Évidemment, dans la rhétorique dénonciatrice revient toujours la condamnation de la toute-puissance des producteurs et des réalisateurs. En effet, lorsqu'on domine un empire cinématographique et télévisuel, on ne peut être autre chose qu'un empereur, et Weinstein se prête bien aux stéréotypes des mégalomanes modernes. Là où Weinstein ressemble le plus à Salvail, c'est dans l'exhibitionnisme de son «engin». Le pénis, effectivement, a toujours été symbole de la puissance qui se transfert sur des objets investis de cette représentation : le sceptre d'Ottokar. Comme nous vivons à une époque où on expédie rapidement les symboles, pourquoi niaiser et ne pas le brandir directement. À suivre la longue liste des actrices, mannequins, chanteuses qui ont dénoncé les agissements de Weinstein, on se sent plongé dans un monde de courtisanerie, car si Weinstein est la figure d'autorité au centre de ce monde hollywoodien, tous ceux qui gravitent autour de lui : co-producteurs, réalisateurs, scénaristes, acteurs-actrices, techniciens... tous lui appartiennent, car tous lui font la cour pour se maintenir le plus haut possible, à la tête de cet empire illimité. Le pénis de Weinstein ne doit pas nous faire oublier que bien des bouches, des vagins et des anus se sont présentés pour l'accouplement. Les courtisans se pressaient à ses portes. Moins que dans un roman de Sade, nous sommes dans les Mémoires de Saint-Simon. Dans la culture de la courtisanerie – qui, elle, est une véritable «culture» -, les offres sont à la mesure des possibilités d'emplois. Certes, toutes ne sont pas coupables, mais toutes sont des victimes. Aussi, trouvons-nous deux catégories de victimes, les consentantes et les abusées, et il est difficile de partager le tout a posteriori.
On peut bien faire le procès de la toute-puissance. Dire que le pouvoir absolu corrompt absolument, mais si tel est le cas, la courtisanerie hollywoodienne n'est pas la seule. Nombreux ce matin sont les avocats, les médecins, les notaires, les fonctionnaires, les employés qui sont épatés par l'ampleur que prend l'affaire Weinstein. Ils féliciteront les actrices qui ont eu le courage de dénoncer le «monstre», mais eux-mêmes sont trop dans la gravitation de leur propre corporation pour ne pas regarder les basses complaisances qu'ils ont dû subir, souvent, pour accéder au poste qu'ils occupent, avec le salaire et la sécurité sociale que cela amène.

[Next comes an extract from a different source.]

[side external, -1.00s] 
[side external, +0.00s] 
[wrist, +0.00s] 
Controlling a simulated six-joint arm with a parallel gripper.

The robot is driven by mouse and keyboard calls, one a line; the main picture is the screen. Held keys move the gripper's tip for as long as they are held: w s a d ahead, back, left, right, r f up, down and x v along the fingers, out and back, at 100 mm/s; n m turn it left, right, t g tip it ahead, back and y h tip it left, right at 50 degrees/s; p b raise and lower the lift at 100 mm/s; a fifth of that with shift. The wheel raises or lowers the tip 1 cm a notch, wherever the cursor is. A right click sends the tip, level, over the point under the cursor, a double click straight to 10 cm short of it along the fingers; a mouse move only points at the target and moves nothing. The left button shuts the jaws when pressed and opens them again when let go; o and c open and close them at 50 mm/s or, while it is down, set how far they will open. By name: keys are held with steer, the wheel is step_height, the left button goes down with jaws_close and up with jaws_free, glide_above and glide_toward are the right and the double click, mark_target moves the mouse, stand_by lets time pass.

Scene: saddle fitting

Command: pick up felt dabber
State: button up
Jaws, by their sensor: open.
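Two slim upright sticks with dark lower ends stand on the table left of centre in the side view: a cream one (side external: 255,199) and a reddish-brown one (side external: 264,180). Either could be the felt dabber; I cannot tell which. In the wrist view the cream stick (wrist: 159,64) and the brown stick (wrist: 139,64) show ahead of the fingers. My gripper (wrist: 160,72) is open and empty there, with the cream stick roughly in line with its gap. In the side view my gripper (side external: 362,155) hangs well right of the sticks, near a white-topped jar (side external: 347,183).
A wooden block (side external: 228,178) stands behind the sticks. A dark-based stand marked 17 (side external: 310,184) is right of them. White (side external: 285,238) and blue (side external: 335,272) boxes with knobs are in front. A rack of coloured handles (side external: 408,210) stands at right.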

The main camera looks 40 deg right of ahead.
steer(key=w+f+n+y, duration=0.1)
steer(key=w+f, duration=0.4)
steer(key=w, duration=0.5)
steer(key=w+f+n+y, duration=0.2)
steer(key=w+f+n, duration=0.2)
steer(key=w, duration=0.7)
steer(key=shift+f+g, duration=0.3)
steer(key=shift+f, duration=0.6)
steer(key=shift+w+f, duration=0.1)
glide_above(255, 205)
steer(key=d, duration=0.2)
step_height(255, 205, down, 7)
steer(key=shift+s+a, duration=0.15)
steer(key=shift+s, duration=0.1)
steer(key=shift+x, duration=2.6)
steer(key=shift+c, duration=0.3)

Car, entre le jeune premier plus ou moins doué et l'acmé de la gloire et de la reconnaissance, nombreuses sont les étapes à franchir où il doit user de la courtisanerie. Cela commence par la famille qui n'y regarde pas de trop près – comme la famille Simard dans les belles années 70 -, puis il y a les agences qui doivent placer poulains et pouliches dans le but de leur faire décrocher des contrats toujours plus avantageux... pour elles-mêmes. Il faut placer un tel dans une pub, une autre dans une série télé, un troisième dans un film réalisé par un producteur célèbre, etc. etc. Tout ne se fait pas nécessairement avec des gants blancs. Il y a toujours une porte entrouverte donnant sur une chambre à coucher... La chose se fait le plus naturellement possible, car c'est ainsi que cela fonctionne. La courtisanerie conserve en elle-même la prostitution dont elle émane depuis la plus haute Antiquité. N'atteint pas la couche de l'empereur qui veut... Ne devient pas ministre, haut conseiller, chef de la garde prétorienne, sans avoir montré jusqu'où allait sa soumission. Et dans l'empire Weinstein, il y avait des carrières mondiales, des revenus qui se comptaient en millions, des voyages, des propriétés somptueuses, la dolce vitæ sur les amphétamines, la coke, l'héroïne et autres substances fort coûteuses. Comme si le paradis terrestre ne suffisait pas encore et qu'il fallait combler le tout avec les paradis artificiels...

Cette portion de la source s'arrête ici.